» **What needs to be done**: Transcribe the full listing below exactly.

— Start of Supplied material —

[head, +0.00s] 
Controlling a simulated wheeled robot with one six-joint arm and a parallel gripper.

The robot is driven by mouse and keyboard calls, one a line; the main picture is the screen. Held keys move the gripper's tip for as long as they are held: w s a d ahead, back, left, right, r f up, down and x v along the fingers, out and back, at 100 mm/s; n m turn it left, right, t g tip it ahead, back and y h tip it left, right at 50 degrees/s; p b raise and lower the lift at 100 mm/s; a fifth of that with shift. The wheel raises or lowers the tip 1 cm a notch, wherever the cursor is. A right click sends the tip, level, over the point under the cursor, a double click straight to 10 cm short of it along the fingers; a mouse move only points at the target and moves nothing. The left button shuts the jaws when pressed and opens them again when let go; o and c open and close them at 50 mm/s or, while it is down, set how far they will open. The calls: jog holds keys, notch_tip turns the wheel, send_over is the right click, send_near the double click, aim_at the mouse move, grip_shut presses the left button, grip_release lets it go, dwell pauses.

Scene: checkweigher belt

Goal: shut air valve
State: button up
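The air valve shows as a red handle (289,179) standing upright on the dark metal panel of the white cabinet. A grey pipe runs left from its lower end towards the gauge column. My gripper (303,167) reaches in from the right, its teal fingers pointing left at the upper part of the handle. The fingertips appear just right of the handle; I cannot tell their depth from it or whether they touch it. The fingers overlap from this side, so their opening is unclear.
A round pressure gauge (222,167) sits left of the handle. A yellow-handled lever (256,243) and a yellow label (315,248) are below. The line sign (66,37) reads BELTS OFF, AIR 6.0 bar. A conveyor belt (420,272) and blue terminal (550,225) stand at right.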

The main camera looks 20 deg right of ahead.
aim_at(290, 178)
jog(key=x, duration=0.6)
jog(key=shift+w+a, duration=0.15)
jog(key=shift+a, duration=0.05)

— End of Supplied material —

» **The result**:
[head, +0.00s] 
Controlling a simulated wheeled robot with one six-joint arm and a parallel gripper.

The robot is driven by mouse and keyboard calls, one a line; the main picture is the screen. Held keys move the gripper's tip for as long as they are held: w s a d ahead, back, left, right, r f up, down and x v along the fingers, out and back, at 100 mm/s; n m turn it left, right, t g tip it ahead, back and y h tip it left, right at 50 degrees/s; p b raise and lower the lift at 100 mm/s; a fifth of that with shift. The wheel raises or lowers the tip 1 cm a notch, wherever the cursor is. A right click sends the tip, level, over the point under the cursor, a double click straight to 10 cm short of it along the fingers; a mouse move only points at the target and moves nothing. The left button shuts the jaws when pressed and opens them again when let go; o and c open and close them at 50 mm/s or, while it is down, set how far they will open. The calls: jog holds keys, notch_tip turns the wheel, send_over is the right click, send_near the double click, aim_at the mouse move, grip_shut presses the left button, grip_release lets it go, dwell pauses.

Scene: checkweigher belt

Goal: shut air valve
State: button up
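The air valve shows as a red handle (289,179) standing upright on the dark metal panel of the white cabinet. A grey pipe runs left from its lower end towards the gauge column. My gripper (303,167) reaches in from the right, its teal fingers pointing left at the upper part of the handle. The fingertips appear just right of the handle; I cannot tell their depth from it or whether they touch it. The fingers overlap from this side, so their opening is unclear.
A round pressure gauge (222,167) sits left of the handle. A yellow-handled lever (256,243) and a yellow label (315,248) are below. The line sign (66,37) reads BELTS OFF, AIR 6.0 bar. A conveyor belt (420,272) and blue terminal (550,225) stand at right.

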The main camera looks 20 deg right of ahead.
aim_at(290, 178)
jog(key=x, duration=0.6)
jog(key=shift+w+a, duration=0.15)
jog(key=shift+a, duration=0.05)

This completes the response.